In realtà, dentro quella domanda c’è soprattutto l’ansia di Dio per l’uomo, il suo dolore per l’uomo che si è allontanato da lui, perché non si è fidato della sua Parola.
Non si è fidato e ora ha paura e quindi si nasconde.
E’ l’uomo stesso che lo dice: «Ho udito la tua voce nel giardino: ho avuto paura, perché sono nudo, e mi sono nascosto». “Sono nudo”, dice l’uomo, perché si sente scoperto, proprio mentre si nascondeva.

E’ ancora un dialogo, questo, tra Dio e l’uomo, ma non è un dialogo terribile.
La parola nudo e la parola serpente, in ebraico, sono uguali, perché hanno le stesse consonanti (e cambiano solo le vocali).
Il serpente era la tentazione di non fidarsi di Dio.
Ci è caduto, l’uomo, e alla fine, si è scoperto nudo, fragile, debole, pauroso, uno che ha bisogno di nascondersi,

Nel dialogo, difficilissimo, che continua con le domande di Dio – che all’uomo che sfugge sembrano tanto incalzanti da lasciarlo senza scampo –, per difendersi, in un colpo solo, l’uomo accusa Dio e la donna di quello che invece ha fatto lui: «La donna che tu mi hai posto accanto mi ha dato dell’albero e io ne ho mangiato».
Ecco, è colpa di Dio ed è colpa della donna.
Adam non è disposto a riconoscere che è colpa sua. Non è disposto a confessare le sue colpe. Perciò accusa Dio e accusa la donna. Alla fine, vorrebbe scaricare su Dio la sua colpa, coll’illusione che diventi più leggera.
Soprattutto, però, la sua accusa esplicita, la rivolge alla donna: ”Se lei non mi avesse dato dell’albero io non ne avrei mangiato”.
Vedete come siamo già in una ragnatela di male: colpe, accuse, vergogna, paura, sfiducia, sospetti.
Ugualmente, la donna accusa il serpente. Non è colpa sua.

Non facciamo così anche noi, oggi?
Quest’uomo e questa donna sono una perfetta immagine di quello che siamo noi. Di solito, quando facciamo qualcosa di male e ci sentiamo in colpa, la prima cosa che facciamo (la prima parola che diciamo) è quella di accusare gli altri.
Siamo così abili a trovare le colpe altrui!
Eppure, l’ultima Parola di Dio, mentre maledice il serpente (ma non l’uomo e la donna) apre una fessura di speranza: annuncia che uno della stirpe della donna gli schiaccerà la testa, lo ucciderà, lo sconfiggerà, anche se il serpente in tutti i modi cercherà di opporsi.
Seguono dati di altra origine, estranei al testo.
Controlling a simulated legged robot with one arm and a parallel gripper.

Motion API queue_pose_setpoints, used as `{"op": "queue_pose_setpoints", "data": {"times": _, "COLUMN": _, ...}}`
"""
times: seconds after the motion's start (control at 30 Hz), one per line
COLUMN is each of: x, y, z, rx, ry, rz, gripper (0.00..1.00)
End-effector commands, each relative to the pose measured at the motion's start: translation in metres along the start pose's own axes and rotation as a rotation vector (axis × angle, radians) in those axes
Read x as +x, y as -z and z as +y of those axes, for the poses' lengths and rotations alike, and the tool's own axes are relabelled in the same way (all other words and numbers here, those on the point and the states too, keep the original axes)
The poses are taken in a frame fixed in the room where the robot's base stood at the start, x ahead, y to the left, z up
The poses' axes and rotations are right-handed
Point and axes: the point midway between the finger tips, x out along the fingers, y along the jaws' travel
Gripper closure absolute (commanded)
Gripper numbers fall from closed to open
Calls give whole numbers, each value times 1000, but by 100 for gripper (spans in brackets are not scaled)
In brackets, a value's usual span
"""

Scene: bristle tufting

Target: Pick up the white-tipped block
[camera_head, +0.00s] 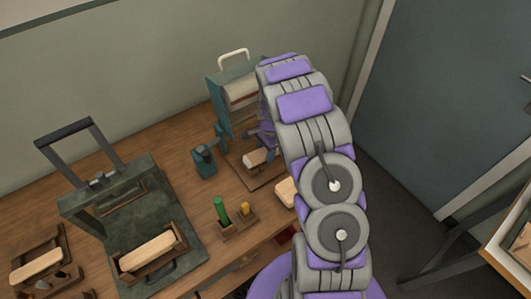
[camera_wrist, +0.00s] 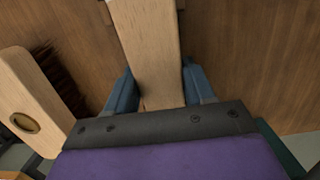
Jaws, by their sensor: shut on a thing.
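My gripper (camera_wrist: 160,88) shows in the wrist view with its two blue fingers on either side of a pale wooden block (camera_wrist: 150,45). It is shut on this block, which runs up to the top edge of the picture. No white tip shows on the part I see, and its far end is out of view. In the head view, my purple and grey arm covers most of the gripper. A pale wooden block (camera_head: 255,158) shows beside the arm, at the teal machine; I cannot tell whether it is the held one.
A brush block (camera_wrist: 30,105) with dark bristles lies left of my gripper.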

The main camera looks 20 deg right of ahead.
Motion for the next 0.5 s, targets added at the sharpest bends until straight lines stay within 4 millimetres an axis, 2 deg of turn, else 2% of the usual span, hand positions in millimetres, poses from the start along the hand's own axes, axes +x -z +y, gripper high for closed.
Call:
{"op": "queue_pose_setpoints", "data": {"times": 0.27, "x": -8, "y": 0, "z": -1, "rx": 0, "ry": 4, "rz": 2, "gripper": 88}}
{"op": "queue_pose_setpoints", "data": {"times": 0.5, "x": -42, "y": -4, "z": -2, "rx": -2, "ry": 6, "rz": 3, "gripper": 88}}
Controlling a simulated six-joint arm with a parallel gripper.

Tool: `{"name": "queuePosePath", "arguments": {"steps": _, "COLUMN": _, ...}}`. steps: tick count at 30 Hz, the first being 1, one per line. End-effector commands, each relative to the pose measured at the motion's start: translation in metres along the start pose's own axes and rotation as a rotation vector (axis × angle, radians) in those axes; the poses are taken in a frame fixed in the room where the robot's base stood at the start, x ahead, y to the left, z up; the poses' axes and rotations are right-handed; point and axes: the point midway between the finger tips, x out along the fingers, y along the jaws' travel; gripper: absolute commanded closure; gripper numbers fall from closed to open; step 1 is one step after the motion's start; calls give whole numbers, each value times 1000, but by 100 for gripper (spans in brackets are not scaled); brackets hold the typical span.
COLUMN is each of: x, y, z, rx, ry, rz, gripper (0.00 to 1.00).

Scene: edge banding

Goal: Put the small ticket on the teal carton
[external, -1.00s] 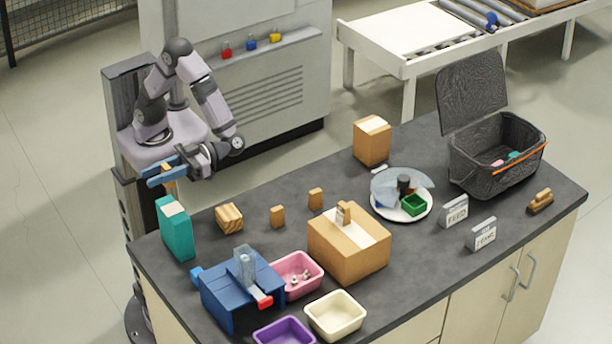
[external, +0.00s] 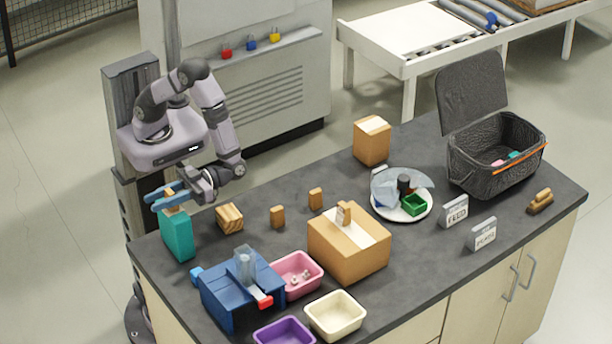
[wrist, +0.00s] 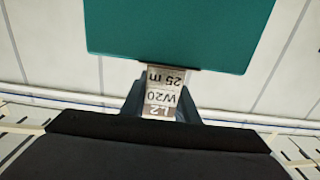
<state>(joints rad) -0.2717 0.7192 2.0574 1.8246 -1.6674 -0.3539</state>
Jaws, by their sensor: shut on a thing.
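The teal carton (external: 177,238) stands upright at the left end of the dark counter. It fills the top of the wrist view (wrist: 180,30). In the external view a tan bit (external: 171,192) shows between the fingers.
A striped wooden block (external: 229,218) and a blue dispenser (external: 235,295) stand near the carton. Small tan blocks (external: 277,216), a cardboard box (external: 345,255) and pink (external: 312,270), cream (external: 335,322) and purple (external: 284,333) bins lie further right.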

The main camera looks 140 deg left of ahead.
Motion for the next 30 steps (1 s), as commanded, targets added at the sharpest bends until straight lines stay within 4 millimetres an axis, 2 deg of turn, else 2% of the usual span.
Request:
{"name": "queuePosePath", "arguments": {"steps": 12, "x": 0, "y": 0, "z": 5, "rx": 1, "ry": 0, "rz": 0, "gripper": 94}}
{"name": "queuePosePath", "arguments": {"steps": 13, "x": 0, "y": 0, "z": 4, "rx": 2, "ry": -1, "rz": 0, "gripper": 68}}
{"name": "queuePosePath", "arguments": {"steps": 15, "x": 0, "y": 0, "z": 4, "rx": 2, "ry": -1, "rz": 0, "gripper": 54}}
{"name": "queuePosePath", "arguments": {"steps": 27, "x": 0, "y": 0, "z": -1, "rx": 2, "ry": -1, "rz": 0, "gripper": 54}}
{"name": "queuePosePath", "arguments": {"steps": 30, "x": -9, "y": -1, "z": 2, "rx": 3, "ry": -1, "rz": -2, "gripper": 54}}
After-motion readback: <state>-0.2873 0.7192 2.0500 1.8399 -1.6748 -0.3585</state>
In questa storia di male si staglia, come una luce di benedizione, la figura di Maria. L’unica donna, l’unica madre (Eva, in ebraico, significa Madre) che è diversa da Eva, anche se ha la stessa carne di Eva, la madre, di ogni madre.
La differenza di Maria – quello che noi diciamo quando la riconosciamo preservata dal peccato originale, priva di ogni colpa umana! – sta nella sua assoluta confidenza in Dio.
Dio, nel suo ‘disegno d’amore’, l’aveva predestinata a essere madre del suo Figlio. Prima dell’inizio, l’aveva riempita della sua grazia.
Maria si affida totalmente a questo dono.
Non è una donna ingenua: rimane «turbata» alle parole dell’angelo e si domanda che senso abbiano. Ma, nel suo dialogo con Dio, si pone in ascolto, non fugge.
Domanda: «Come avverrà questo…?».

Anche per lei, il dialogo con Dio, col suo angelo, è una ‘lotta’, un ‘corpo a corpo’, ma alla fine lei crede che nulla sia impossibile a Dio.
Ecco che cosa è il Natale, l’incarnazione di Dio nel grembo di Maria: l’accadere dell’impossibile, per grazia.

E Maria è la serva’ di Dio, la donna che si affida e confida, senza riserve.
Accoglie la grazia: è l’alba di una nuova umanità!